= EXERCISE BRIEF =
State how many lines of the entries include the string "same", please, leaving out everything but the number.

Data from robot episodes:
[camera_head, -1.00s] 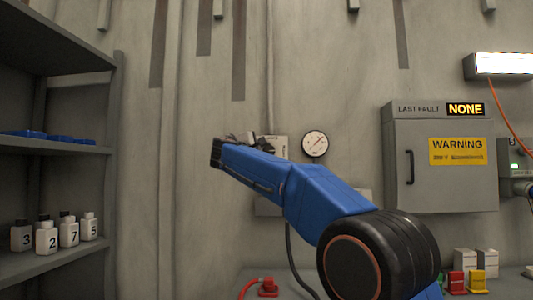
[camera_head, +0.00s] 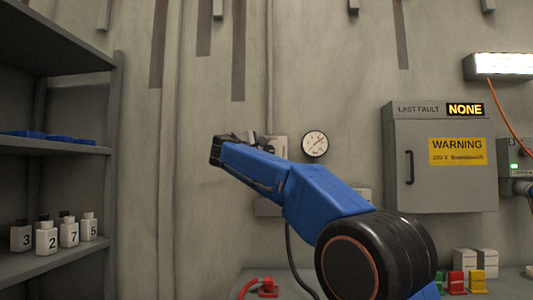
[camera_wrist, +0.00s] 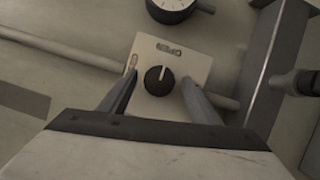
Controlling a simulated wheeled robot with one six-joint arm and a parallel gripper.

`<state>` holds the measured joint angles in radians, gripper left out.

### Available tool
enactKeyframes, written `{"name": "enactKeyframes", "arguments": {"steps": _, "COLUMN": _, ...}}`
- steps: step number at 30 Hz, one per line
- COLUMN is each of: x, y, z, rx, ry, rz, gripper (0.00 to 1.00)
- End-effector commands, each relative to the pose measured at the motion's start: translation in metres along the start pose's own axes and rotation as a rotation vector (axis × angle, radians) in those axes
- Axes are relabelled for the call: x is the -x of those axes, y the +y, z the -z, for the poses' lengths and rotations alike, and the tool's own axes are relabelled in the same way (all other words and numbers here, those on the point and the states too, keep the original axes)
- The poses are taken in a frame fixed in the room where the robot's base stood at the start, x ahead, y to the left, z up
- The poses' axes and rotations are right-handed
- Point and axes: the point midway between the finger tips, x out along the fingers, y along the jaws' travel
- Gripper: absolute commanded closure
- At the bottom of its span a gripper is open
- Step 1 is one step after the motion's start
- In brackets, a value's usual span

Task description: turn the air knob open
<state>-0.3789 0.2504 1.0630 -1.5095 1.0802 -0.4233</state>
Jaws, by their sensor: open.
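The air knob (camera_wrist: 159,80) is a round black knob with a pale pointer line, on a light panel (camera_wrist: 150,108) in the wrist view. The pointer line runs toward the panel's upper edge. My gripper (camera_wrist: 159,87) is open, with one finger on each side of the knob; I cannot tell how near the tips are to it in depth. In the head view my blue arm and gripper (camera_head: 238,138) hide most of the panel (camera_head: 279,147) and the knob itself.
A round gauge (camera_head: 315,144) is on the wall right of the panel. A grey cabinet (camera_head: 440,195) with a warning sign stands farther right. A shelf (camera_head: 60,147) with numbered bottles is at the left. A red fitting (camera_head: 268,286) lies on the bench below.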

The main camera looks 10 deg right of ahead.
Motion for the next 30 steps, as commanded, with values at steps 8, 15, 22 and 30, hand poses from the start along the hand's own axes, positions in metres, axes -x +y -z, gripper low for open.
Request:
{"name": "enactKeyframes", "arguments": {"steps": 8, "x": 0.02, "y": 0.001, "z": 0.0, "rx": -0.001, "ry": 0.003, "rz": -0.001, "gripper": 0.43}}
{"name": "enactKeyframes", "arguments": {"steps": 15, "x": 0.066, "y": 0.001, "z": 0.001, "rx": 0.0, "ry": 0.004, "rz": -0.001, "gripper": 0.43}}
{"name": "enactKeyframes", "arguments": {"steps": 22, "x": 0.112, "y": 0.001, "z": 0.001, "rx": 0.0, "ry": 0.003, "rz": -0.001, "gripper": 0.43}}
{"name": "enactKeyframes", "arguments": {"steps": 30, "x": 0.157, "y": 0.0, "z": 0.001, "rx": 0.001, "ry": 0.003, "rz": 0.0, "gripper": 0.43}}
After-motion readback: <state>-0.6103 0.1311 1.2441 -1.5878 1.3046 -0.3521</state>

--

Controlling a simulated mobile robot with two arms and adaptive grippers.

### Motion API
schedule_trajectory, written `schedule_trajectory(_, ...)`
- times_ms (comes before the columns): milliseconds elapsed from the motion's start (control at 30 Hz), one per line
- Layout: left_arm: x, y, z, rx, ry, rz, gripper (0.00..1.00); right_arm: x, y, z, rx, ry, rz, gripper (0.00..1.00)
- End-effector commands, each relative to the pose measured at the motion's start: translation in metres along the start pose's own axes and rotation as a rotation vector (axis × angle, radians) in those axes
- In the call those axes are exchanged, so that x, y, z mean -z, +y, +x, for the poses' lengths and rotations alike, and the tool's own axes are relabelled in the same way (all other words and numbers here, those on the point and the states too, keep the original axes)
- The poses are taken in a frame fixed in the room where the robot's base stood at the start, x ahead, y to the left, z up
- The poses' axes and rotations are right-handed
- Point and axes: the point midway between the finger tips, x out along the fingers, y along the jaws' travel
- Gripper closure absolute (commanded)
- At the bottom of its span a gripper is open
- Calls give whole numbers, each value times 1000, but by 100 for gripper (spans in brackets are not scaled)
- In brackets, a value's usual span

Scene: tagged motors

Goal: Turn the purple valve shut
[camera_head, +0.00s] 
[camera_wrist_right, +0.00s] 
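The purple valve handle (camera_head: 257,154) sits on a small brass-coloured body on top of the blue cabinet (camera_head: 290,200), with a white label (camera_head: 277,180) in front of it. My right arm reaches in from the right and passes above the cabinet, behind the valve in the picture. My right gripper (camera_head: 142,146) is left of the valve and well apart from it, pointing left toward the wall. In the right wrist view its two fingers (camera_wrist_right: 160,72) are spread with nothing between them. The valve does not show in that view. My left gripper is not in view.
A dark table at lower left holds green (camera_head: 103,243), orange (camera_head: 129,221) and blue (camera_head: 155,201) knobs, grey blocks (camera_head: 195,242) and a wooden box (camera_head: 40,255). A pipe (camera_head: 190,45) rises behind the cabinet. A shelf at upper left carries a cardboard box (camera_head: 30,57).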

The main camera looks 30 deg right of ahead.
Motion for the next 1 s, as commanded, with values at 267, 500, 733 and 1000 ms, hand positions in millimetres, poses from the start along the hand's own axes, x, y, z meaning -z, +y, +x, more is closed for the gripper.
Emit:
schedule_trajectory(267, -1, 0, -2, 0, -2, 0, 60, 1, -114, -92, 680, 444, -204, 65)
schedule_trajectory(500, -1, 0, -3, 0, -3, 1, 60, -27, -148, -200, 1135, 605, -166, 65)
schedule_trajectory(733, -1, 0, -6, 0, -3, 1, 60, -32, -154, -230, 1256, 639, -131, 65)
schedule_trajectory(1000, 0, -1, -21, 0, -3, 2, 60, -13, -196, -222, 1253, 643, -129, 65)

= RESPONSE TO THE TASK =
2